Your goal: Scan the lines below for the string "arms" and copy every one that has it.

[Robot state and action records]
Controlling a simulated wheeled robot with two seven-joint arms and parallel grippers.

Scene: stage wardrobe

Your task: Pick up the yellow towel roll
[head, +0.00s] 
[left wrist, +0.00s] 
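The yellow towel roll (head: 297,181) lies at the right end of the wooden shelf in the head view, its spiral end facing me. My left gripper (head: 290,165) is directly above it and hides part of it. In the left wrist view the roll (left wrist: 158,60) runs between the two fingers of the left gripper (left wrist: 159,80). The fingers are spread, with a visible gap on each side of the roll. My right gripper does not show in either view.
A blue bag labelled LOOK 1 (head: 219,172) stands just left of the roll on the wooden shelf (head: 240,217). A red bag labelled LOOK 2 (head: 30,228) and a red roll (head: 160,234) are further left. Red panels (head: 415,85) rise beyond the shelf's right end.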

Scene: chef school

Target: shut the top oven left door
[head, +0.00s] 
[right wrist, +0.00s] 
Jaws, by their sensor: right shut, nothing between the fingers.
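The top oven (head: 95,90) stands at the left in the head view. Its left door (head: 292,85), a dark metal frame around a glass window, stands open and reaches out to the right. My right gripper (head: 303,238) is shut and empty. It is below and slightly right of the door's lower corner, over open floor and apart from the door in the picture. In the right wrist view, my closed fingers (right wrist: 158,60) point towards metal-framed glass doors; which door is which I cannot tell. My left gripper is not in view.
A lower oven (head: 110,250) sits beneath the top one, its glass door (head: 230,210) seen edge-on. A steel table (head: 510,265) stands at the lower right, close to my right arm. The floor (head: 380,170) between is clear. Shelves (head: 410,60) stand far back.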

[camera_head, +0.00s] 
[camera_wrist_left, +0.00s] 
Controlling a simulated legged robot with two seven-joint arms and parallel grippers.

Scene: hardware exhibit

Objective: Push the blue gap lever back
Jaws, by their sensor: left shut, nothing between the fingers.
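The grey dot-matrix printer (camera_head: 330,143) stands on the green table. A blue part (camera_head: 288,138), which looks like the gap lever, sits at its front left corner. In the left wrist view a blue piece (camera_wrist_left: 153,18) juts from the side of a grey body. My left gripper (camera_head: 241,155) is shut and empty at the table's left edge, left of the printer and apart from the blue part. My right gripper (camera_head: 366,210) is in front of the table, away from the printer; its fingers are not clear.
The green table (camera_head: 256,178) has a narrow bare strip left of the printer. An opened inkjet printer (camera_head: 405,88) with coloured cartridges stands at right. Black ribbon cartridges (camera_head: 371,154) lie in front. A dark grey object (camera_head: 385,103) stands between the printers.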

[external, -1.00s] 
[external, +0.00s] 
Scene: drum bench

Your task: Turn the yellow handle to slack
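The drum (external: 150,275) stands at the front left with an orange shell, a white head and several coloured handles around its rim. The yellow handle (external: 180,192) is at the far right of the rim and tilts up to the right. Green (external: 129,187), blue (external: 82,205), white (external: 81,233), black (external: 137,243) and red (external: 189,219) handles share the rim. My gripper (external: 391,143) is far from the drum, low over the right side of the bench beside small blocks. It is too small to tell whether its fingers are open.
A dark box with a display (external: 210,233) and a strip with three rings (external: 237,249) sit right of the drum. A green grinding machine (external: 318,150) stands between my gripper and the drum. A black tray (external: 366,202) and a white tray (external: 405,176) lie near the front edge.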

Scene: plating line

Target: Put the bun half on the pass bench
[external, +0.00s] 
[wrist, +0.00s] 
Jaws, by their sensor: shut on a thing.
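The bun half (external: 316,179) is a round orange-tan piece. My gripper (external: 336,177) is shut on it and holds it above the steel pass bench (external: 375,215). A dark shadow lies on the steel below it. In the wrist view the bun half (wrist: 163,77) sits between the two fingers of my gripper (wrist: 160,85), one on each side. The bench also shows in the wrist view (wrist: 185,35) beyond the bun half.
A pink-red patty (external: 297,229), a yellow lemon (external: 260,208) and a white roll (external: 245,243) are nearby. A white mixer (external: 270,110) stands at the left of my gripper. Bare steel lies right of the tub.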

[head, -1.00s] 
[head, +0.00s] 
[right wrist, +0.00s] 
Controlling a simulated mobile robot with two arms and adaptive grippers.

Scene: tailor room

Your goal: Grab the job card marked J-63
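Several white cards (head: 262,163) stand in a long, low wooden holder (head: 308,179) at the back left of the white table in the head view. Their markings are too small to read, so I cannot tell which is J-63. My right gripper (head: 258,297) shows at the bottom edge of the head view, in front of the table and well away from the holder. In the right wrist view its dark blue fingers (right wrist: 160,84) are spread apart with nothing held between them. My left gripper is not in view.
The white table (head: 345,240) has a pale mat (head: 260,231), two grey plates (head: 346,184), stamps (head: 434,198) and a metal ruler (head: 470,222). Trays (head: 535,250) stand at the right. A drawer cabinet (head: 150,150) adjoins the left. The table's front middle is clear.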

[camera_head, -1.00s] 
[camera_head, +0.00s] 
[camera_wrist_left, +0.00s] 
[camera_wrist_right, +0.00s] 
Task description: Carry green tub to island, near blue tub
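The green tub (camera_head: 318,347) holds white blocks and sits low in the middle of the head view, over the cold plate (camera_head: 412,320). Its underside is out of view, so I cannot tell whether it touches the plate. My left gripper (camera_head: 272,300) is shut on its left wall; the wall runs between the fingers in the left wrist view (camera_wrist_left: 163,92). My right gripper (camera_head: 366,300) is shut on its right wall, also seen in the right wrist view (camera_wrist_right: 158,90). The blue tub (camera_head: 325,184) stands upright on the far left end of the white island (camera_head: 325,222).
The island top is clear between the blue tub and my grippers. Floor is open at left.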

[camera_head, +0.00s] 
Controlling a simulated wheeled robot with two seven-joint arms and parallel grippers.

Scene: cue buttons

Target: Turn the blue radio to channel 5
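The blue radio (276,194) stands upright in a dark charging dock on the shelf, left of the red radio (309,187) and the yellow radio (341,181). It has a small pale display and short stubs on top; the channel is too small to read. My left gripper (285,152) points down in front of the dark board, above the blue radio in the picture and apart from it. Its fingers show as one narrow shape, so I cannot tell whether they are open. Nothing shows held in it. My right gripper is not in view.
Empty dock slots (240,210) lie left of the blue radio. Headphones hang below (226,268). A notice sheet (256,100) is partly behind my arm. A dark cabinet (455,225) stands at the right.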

In response:
Controlling a simulated wheeled robot with two seven-joint arms and parallel grippers.
Controlling a simulated legged robot with two seven-joint arms and parallel grippers.
Controlling a simulated mobile robot with two arms and adaptive grippers.
Controlling a simulated wheeled robot with two seven-joint arms and parallel grippers.

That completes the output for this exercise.